Het hof acht voorts geen termen aanwezig om deze uitspraak openbaar te maken.
Toepasselijke wettelijke voorschriften
De beslissing is gegrond op:
artikelen 23, 24, 51 en 63 van het Wetboek van Strafrecht,
de artikelen 1a, 2, 6 en 7 van de Wet op de economische delicten,
artikel 12 van de Destructiewet,
de artikelen 27 en 37 van de Uitvoeringsregeling E.G.-verordening gezondheidsvoorschriften inzake niet voor menselijke consumptie bestemde dierlijke bijproducten,
artikel 2 en 5 van de Verordening (EG) 1774/2002 tot vaststelling van gezondheidsvoorschriften inzake niet voor menselijke consumptie bestemde dierlijke bijproducten, en bijlage II hoofdstuk I aanhef en onder 1 onder a van deze verordening,
zoals deze artikelen luidden ten tijde van het bewezen verklaarde.
BESLISSING
Het hof:
Vernietigt het vonnis, waarvan beroep, en doet opnieuw recht.
Verklaart niet bewezen, dat verdachte het onder 2 en 3 ten laste gelegde heeft begaan en spreekt verdachte daarvan vrij.
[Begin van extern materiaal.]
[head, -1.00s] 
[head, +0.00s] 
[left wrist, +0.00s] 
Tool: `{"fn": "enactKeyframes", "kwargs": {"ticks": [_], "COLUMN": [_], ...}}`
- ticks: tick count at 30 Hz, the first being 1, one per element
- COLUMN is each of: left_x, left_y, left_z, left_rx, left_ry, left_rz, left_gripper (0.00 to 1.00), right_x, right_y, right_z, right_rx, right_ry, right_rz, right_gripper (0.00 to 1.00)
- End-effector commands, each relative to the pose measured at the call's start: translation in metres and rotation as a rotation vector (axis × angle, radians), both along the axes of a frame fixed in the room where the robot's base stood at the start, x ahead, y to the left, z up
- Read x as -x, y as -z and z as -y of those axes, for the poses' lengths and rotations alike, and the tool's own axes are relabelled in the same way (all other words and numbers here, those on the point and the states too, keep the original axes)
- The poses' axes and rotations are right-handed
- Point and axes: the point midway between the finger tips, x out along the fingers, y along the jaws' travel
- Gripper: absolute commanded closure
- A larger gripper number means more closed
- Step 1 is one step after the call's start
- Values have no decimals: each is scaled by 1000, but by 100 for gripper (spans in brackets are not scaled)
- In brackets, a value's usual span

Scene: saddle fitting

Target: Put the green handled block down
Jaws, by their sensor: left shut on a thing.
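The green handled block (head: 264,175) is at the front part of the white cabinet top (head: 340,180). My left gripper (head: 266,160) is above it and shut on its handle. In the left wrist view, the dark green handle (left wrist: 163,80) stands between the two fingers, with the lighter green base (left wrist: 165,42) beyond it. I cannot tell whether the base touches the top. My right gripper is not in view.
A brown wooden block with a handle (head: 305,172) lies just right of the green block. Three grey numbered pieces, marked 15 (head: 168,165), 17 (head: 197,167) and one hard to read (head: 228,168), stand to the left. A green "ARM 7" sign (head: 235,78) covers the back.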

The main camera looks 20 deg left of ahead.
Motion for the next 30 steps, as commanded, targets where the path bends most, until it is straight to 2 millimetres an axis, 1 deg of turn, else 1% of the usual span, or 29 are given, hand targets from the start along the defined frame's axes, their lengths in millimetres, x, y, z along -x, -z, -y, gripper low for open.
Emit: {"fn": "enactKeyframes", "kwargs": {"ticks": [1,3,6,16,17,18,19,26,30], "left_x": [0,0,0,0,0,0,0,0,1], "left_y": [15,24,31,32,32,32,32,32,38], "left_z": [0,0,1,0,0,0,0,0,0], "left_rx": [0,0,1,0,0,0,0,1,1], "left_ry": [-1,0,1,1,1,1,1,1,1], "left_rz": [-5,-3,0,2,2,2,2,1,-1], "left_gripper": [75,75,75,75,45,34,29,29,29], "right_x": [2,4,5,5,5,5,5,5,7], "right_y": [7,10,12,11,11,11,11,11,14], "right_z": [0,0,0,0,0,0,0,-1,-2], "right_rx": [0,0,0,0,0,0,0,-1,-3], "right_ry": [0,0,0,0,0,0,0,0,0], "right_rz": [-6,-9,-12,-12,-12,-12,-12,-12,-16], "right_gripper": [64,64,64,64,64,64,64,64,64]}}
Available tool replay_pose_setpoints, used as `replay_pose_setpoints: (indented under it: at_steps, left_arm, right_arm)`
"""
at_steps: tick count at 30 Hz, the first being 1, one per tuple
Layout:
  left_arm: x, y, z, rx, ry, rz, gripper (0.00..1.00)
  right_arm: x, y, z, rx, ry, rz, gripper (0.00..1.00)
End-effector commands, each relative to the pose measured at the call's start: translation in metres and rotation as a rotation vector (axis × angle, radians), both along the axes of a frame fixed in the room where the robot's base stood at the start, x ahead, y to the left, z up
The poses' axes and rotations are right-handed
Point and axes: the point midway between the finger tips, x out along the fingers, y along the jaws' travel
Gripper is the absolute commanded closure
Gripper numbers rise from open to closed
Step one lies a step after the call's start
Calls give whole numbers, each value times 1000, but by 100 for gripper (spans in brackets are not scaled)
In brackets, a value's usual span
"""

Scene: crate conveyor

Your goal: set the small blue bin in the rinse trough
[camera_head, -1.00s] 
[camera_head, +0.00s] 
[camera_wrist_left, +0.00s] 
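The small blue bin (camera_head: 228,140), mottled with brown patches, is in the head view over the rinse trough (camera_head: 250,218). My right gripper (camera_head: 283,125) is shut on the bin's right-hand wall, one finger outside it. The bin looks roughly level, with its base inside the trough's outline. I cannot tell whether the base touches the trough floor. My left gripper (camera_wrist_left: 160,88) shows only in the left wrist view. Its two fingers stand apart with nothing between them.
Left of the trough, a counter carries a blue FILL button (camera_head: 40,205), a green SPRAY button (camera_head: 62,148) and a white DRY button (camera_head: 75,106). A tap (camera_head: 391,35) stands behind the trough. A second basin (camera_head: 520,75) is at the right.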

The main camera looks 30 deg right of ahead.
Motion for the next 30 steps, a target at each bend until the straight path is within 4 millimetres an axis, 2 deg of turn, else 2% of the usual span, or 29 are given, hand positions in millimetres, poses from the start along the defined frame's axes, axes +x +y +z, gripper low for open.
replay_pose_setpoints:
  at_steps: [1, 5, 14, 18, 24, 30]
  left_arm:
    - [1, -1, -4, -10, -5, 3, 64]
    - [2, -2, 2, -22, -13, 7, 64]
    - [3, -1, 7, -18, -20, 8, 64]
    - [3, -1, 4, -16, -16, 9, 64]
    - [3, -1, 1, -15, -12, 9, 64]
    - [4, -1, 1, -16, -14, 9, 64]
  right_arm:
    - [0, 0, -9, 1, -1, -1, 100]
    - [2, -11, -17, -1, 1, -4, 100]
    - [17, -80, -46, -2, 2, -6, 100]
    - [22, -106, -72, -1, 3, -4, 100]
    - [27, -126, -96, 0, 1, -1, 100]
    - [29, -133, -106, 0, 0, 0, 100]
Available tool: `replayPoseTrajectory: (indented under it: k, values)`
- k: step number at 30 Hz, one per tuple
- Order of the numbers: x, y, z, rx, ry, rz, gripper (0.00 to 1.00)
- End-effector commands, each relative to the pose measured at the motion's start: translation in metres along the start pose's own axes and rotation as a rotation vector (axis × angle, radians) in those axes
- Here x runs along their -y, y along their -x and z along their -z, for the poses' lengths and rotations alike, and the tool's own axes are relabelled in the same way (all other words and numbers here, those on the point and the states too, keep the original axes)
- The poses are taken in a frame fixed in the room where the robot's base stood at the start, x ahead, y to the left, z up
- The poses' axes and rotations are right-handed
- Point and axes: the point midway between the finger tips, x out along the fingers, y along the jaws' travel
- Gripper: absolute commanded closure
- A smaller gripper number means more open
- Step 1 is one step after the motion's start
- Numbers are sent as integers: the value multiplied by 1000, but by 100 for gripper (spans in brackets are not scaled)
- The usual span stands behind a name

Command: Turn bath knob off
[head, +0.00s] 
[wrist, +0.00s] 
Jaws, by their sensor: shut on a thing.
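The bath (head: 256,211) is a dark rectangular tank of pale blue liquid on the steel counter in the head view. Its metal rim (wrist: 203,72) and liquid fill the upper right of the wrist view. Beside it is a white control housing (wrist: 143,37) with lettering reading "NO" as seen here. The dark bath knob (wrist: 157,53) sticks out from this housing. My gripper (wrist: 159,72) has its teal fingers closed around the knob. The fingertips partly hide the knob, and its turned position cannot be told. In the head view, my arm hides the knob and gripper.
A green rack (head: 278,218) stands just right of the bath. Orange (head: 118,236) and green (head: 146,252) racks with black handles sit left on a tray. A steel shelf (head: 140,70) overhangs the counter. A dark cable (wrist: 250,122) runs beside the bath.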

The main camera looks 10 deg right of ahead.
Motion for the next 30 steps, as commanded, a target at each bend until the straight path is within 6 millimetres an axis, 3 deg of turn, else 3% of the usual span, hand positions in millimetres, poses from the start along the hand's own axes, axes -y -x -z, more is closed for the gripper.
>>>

Verklaart, zoals hiervoor overwogen, wettig en overtuigend bewezen, dat verdachte het onder 1 ten laste gelegde heeft begaan.
Verklaart niet bewezen hetgeen verdachte onder 1 meer of anders is ten laste gelegd dan hierboven is bewezen verklaard en spreekt verdachte daarvan vrij.
Verklaart dat het bewezen verklaarde oplevert:
Overtreding van een voorschrift, gesteld bij artikel 12 van de Destructiewet, begaan door een rechtspersoon.
Verklaart verdachte deswege strafbaar.
Veroordeelt verdachte tot een geldboete van EUR 500,00 (vijfhonderd euro).
Beveelt de gehele stillegging van de onderneming van de verdachte, waarin het bewezen verklaarde feit is begaan, voor de duur van 6 (zes) maanden.
Aldus gewezen door
mr. J. Huurman-van Asten, voorzitter,
mr. M.J.H.J. de Vries-Leemans en mr. E.S.G.N.A.I. van de Griend,
in tegenwoordigheid van dhr. A.J.H.M. van Baast, griffier,
en op 12 december 2006 ter openbare terechtzitting uitgesproken.